Which is rather like the caricature Victorian snob who said that religion is just right – for the servants. In other words, not do as I do but do as I say. And that unbelieving journalist astonishingly saw nothing wrong with teaching something he thought false. The word for that is liar.

The best description of the Church of England today is a house built on sand. Its leaders trade on the beliefs and values which it no longer practises. They offer their support for Christianity, but they are too smug to believe it themselves. We have a high-profile example ready to hand. Only last week the oh-so-sensitive Prince of Wales – wails? – declared himself iffy when it comes to the reality of God, but very much attached to the church. Unfortunately, the bishops’ substitute for Christian truth is merely an agglomeration of all the fashionable postures of the secular progressives: racism, slavery, equality, diversity and climate change. They have so polluted the essence of Christianity that now they practise something like that scorned in Reinhold Niebuhr’s telling accusation:

‘A God without wrath brings men without sin into a kingdom without judgement through the ministrations of a Christ without a Cross.’

Or, as the great Karl Barth said, what we now have is ‘a pseudo-religion for sophisticated non-believers’.

Is there a remedy? Let me give you the flavour of a conversation I had with a farmer when I was a country parson in the Vale of York:

‘What do you think of God?’

‘E’s up there in’t E?’

‘And Jesus Christ?’

‘T’ Son. ’E cum darn ’ere. T’ Saviour like.’

Perhaps there were some people once who believed that God is up above the sky, but that was not what they meant by saying that God is up there. It’s not what that farmer meant either. What such people mean by saying God is up there is that God is the Creator of everything and he is in charge. God is the reality in which they believe. And by their belief that Jesus Christ is the Son of God and our Saviour, they recognise that there is something wrong with us that needs fixing. And that Jesus fixed it.

Jesus Christ as our Saviour is also something which the farmer takes for granted. He knows he needs the Saviour because, as he put it:

‘There’s summat the matter wi’ me!’

I echo that:

‘There’s summat the matter wi’ me an’ all!’

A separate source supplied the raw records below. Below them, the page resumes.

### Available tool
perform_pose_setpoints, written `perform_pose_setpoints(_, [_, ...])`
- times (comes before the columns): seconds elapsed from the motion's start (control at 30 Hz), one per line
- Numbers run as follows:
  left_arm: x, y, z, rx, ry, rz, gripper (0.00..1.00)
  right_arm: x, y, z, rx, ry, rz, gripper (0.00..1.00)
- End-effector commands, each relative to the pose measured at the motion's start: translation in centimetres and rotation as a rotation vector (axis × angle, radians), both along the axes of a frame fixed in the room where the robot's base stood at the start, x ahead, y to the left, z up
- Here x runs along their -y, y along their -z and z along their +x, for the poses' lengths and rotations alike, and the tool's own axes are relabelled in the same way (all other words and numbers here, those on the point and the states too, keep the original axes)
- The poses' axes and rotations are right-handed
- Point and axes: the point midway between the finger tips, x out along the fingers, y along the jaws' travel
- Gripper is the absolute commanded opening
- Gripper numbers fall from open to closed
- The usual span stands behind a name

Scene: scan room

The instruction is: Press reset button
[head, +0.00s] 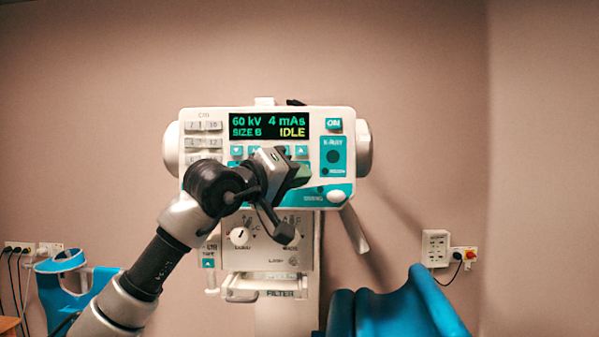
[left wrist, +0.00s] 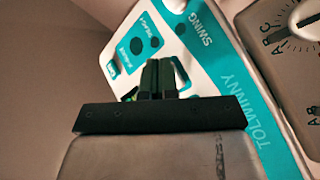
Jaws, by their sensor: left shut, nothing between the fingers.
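The white and teal control panel (head: 265,116) faces me in the head view, its display reading 60 kV, 4 mAs, SIZE B and IDLE. Its right side has a teal ON button (head: 334,125) and a teal X-RAY block with a dark round button (head: 333,156). Below that is a small dark dot (head: 325,171) with an unreadable label. I cannot read a reset label anywhere. My left gripper (head: 302,175) is shut and empty in front of the panel's lower middle, hiding some buttons. In the left wrist view its fingers (left wrist: 160,76) overlap the tilted panel (left wrist: 208,62); contact is unclear.
Below the panel are a dial (head: 240,236) and a tray marked FILTER (head: 253,290). A blue chair-like form (head: 385,312) stands at the lower right. Another blue piece (head: 62,263) is at left. A wall socket box (head: 436,246) has a plugged cable.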

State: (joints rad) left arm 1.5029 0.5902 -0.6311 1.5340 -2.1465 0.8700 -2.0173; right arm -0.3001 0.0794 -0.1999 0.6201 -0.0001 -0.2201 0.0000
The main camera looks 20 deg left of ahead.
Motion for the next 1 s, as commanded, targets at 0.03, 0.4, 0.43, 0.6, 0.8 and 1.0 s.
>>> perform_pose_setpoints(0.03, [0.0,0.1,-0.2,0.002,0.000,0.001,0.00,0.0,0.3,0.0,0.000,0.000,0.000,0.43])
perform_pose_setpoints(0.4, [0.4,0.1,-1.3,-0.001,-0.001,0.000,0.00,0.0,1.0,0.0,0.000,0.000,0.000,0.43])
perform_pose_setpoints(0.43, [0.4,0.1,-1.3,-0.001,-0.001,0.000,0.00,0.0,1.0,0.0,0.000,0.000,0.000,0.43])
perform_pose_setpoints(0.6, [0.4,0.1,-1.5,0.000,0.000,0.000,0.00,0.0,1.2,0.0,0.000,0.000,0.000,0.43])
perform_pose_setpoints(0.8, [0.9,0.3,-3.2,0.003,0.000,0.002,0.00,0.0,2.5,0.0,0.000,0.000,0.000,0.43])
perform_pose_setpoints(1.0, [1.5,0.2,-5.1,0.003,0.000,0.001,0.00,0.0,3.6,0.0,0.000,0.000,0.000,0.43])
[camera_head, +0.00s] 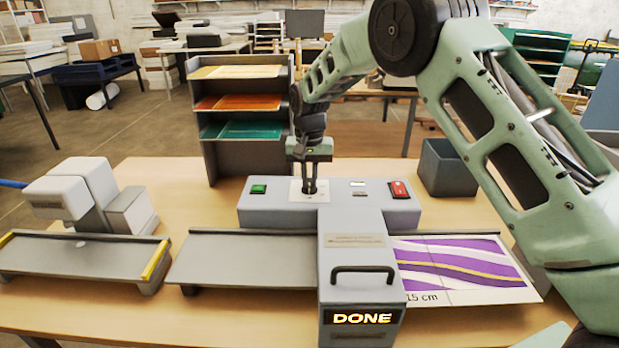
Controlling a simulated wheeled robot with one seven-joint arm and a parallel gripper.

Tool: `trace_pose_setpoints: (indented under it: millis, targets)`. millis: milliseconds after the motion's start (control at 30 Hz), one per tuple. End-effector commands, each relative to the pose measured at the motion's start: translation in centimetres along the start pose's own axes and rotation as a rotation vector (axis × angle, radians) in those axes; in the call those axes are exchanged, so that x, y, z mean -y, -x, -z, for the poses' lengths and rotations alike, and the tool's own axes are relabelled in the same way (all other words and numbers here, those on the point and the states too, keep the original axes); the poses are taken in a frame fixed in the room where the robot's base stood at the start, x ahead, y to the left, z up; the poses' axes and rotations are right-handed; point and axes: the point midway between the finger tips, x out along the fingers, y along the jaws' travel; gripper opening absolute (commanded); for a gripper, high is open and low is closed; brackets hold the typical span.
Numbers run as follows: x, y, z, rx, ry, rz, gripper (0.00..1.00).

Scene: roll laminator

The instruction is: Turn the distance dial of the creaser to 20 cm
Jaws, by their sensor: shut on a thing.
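The creaser (272,206) is a grey machine on the wooden table, with a front cover that has a black handle (362,272) and a lit "DONE" display (362,318). A green button (259,189) and a red switch (399,189) sit on its top. Between them is a pale dial plate (297,191). My gripper (309,190) points straight down over this plate, with its fingers shut on the dial. The fingers hide the dial itself, and its setting cannot be read. A purple, white and yellow printed sheet (470,262) marked "15 cm" lies on the right side.
A grey infeed tray (240,258) extends left of the cover. Another grey machine (90,192) with a tray stands at the far left. A shelf with coloured sheets (206,155) stands behind, and a dark bin (447,168) is at the back right.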

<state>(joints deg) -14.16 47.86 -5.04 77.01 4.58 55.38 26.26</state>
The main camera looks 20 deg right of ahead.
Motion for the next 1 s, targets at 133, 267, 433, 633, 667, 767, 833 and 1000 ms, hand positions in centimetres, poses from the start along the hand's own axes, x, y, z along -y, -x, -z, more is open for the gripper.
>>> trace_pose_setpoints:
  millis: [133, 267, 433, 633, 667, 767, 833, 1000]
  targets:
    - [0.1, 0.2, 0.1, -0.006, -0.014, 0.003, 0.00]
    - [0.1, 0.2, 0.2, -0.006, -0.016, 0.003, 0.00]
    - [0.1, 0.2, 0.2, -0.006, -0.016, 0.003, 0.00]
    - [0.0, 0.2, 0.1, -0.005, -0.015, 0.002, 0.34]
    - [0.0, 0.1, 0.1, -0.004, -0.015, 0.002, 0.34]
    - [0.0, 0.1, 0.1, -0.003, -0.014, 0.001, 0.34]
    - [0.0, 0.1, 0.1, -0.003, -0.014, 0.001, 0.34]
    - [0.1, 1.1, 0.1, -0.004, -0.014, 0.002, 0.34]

Technically, in the jargon, this thing that’s the matter with me is called Original Sin. Forget gardens and apples and snakes in the grass and something that gets passed on like flu. St Paul tells it as it is: ‘The thing I would not, that I do; and what I would, I do not.’

There you have it: the Christian definition of human nature in 15 words of one syllable. Even Sarah Mullally could hardly fail to understand them. St Paul does what he knows is wrong and he doesn’t do what’s right. So do I and so do you. And if we deny this, we are neurotically or psychotically deceiving ourselves and in need of help from the men – or women, of course – in white coats.

So-called Original Sin is simply the reality principle based on our own realistic, sane and indubitable experience. Bishop David Jenkins – an old friend and sparring-partner of mine – called it the buggeration factor.

(Incidentally, it was Jenkins who said that Christ’s resurrection ‘is not a conjuring trick with bones’. I shall hope to have more to say about that next week.)

In conclusion, the word God makes sense to us so long as we don’t let the theologians and the philosophers come anywhere near it. I know, because I have spent a lifetime studying philosophy and the history of theology. I know about the Graf-Wellhausen theory, the synoptic problem of the gospels’ authorship, Charles Gore’s doctrine of kenosis and Newman’s Theory of Development as well as Descartes’s Ontological Argument, Kant’s reply to it and Aquinas’s Five Ways to demonstrate the existence of God.

And a fat lot of good it has done me. But examine my own experience – what I take most seriously because it is unavoidable and so to deny it would be to contradict my own nature – and I know of God’s reality and my needs for him just as my Yorkshire farmer knew it.

As Samuel Coleridge put it in his Aids to Reflection:

‘Evidence? I am weary of evidence. Only rouse a man and make him feel the truth of his religion.’